I guess I hoped primarily that people would enjoy the music and appreciate the link between these artists and the sound we are creating as a label. I think we did a great job of slowly but surely establishing these new artists in the year leading up to their album releases. I’m not sure I really feared anything, except maybe how we were going to cope with such a heavy release schedule, but as it turned out I think we paced the releases well and are still working through that with new singles to come from all three artists in the next four months or so. My aspirations have more than been fulfilled; Maceo Plex, Art Department and Deniz Kurtel are currently three of the most popular and in-demand artists in our world of music, and I’m super proud of them all.
There was a time when you were close to packing Crosstown Rebels in altogether after three of your distributors folded withint a short space of time. What kind of pressures did you have to overcome during this difficult time?
There was a heavy financial responsibility to deal with as we were left owed so much money, which in turn we owed to our artists and other people we work with. After it happened I took some time out to really think about the future and I took counsel with my dearest and most learned friends, who pretty much all said the same thing: that it was a wise time to get out of the music business, but considering my passion for it and my belief in our music and artists, that I had to carry on. So I made a plan of action, I brought in one of my closest friends, Leon Oakey, to help me run the label, I approached everyone we owed money to personally to explain the state of the industry and to try and justify what had happened. Then I set about planning the next stages of Crosstown’s evolution together with some very dear friends who offered to help us achieve some financial stability.
Not long ago, we told our Crack readers to sign up to your podcast series, Lazpod. What are your desired goals for the series?
I love making Lazpod, it’s a real joy. I take my time preparing each show, I make sure the music selection is strong enough before I go in to do it, that’s why the shows are not always that regular. I think it’s better for me to wait until I’m totally satisfied that every moment of the show is perfect before releasing it. Finding the fun bits for each show is brilliant. There are times when I’ve had to censor myself or change my mind about some ideas as my sense of humor can be pretty dark and twisted and the intention is to make people laugh, not to totally weird them out! The shows reflect my personality well though, in fact just this weekend some friends and I were listening to Lazpod 21, and when Uri Geller pops in at the end of the show we found some spoons ourselves and tried to bend them with our minds.
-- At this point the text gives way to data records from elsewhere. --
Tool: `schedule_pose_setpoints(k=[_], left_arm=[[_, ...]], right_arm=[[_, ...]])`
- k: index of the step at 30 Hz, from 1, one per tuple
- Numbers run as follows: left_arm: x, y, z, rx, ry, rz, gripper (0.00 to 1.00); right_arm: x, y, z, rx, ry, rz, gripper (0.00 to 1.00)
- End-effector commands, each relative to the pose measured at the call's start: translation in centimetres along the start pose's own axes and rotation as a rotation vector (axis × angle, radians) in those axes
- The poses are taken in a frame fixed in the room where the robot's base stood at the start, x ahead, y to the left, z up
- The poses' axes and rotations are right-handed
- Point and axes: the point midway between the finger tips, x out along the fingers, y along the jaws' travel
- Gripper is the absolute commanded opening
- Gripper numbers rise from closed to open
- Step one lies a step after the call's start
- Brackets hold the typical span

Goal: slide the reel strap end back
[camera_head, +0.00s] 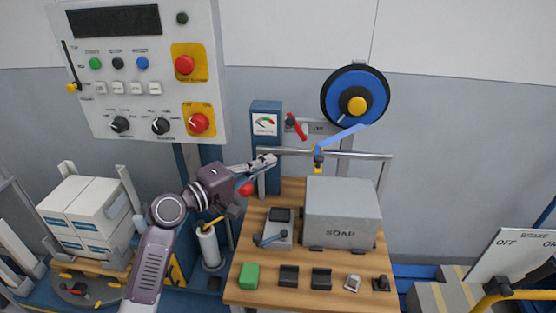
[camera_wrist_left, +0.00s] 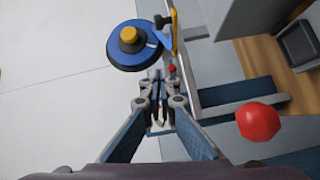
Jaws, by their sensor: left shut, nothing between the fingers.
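The reel (camera_head: 343,92) is a blue disc with a black rim and a yellow hub, on the back wall at upper right; it also shows at the top of the left wrist view (camera_wrist_left: 122,52). A blue strap (camera_head: 345,136) runs from it down-left to a yellow strap end (camera_head: 318,158) at the horizontal metal rail (camera_head: 360,155). The yellow strap end also shows in the left wrist view (camera_wrist_left: 174,38). My left gripper (camera_head: 270,160) is shut and empty, left of the strap end and apart from it in the head view. My right gripper is out of view.
A blue gauge box (camera_head: 266,108) and a red lever (camera_head: 297,127) are close to my left gripper. A red ball (camera_head: 246,189) is just below it. A grey SOAP box (camera_head: 342,212) stands on the wooden table below the rail. A control panel (camera_head: 140,75) hangs at left.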

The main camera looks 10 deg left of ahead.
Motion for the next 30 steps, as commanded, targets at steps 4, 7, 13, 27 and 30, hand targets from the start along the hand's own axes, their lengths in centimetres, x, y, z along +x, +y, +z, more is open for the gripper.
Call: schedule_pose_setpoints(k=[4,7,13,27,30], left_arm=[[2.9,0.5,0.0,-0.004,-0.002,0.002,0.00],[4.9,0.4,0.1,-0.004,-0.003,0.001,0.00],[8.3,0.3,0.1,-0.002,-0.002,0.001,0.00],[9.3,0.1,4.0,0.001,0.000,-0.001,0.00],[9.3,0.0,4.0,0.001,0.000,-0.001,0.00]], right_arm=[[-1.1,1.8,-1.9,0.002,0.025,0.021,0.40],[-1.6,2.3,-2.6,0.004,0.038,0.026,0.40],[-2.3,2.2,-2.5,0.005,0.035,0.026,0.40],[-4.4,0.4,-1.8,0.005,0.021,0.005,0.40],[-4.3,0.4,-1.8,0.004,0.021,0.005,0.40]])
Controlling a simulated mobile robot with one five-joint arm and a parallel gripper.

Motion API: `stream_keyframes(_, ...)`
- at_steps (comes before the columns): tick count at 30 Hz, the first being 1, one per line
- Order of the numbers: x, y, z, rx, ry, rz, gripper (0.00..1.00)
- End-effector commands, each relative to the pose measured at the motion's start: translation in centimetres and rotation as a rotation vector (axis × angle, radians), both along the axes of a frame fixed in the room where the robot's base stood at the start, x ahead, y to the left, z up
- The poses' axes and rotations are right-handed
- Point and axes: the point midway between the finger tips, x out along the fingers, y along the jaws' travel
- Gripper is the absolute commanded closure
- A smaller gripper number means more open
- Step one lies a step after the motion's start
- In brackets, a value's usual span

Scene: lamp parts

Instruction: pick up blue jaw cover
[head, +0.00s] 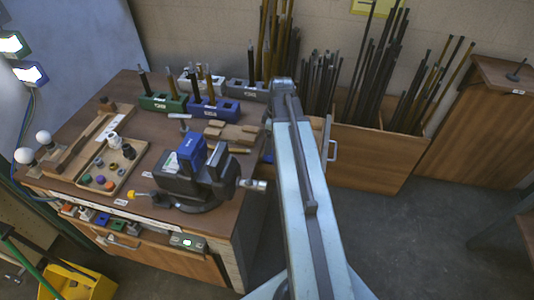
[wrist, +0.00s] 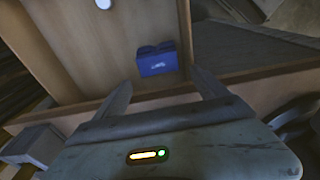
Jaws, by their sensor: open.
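A small blue block with a white mark, seemingly the blue jaw cover (wrist: 157,62), lies in a wooden bin in the wrist view. My gripper (wrist: 162,80) is open and empty. Its two fingers point toward the blue block, which shows between and beyond the fingertips, apart from them. In the head view my arm hides the gripper. A small blue patch (head: 268,157) shows beside my arm there; I cannot tell whether it is the same block. Other blue pieces (head: 192,152) sit on the dark vise (head: 190,188).
The wooden bin's edge (wrist: 250,76) runs across below the blue block. In the head view, a workbench (head: 140,88) holds the vise, rod holders and a tray of small parts. Bins of upright rods (head: 370,90) stand behind my arm.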

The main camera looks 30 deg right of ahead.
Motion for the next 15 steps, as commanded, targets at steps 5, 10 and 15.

Your latest footage of Rebel Rave TV in Peru is nothing short of brilliant with its llamas & Peruvian Torch Cactus. You get to frequently travel the world, meet different people and learn different cultures. What have been the biggest inspirations for your career?
It’s unbelievably rewarding to be in this position, to be able to travel and to get a real sense of people’s true belief, love and complete addiction and passion for our sound of music. To have people come up to me and thank me for inspiring them musically is completely humbling and incredible and to have people literally everywhere in the world approach me at parties and sometimes just on the street to just to say thank you is both bizarre and amazing. The Rebel Rave films are an attempt to give more insight into what we do and what’s behind the music and also to showcase some of the amazing places we travel to and document some of the party people we meet. My only regret nowadays is that due to my busy schedule, I don’t always get enough time to stay longer in these remarkable places. David Terranova and I just came up with some really exciting new ideas for future films which we are about to embark on.
What’s it like working with such talented musicians? Does everyone stick to their ideological guns so to speak, or are they agreeable to other producers’ musical ideas?
Everyone is open to each other and to the outside world. To give you an example, a while ago I discovered the Jamie Woon track Night Airand I simply had to play it to the whole crew, I literally went around the room at a party where we were all together and stuck my headphones in people’s ears. The crew all feed off each other musically really well and there is a great support network, especially between us, Hot Natured, Visionquest and our extended families. There is talk of a possible Rebels supergroup being formed which is very exciting.
Your encyclopedic knowledge of music can be a little intimidating. In what ways have you developed this skill since you started out?
It does help to be on the ball with what’s going on musically around you but it’s not essential. It’s brilliant to work your early musical influences into your music, like in the way people like Jamie Jones, Lee Foss and Soul Clap do. I started buying and collecting records when I was 12 years old, I guess it just turned out that this was a passion that would always be with me, and knowing what has come before definitely helps you make informed guesses about what could come next.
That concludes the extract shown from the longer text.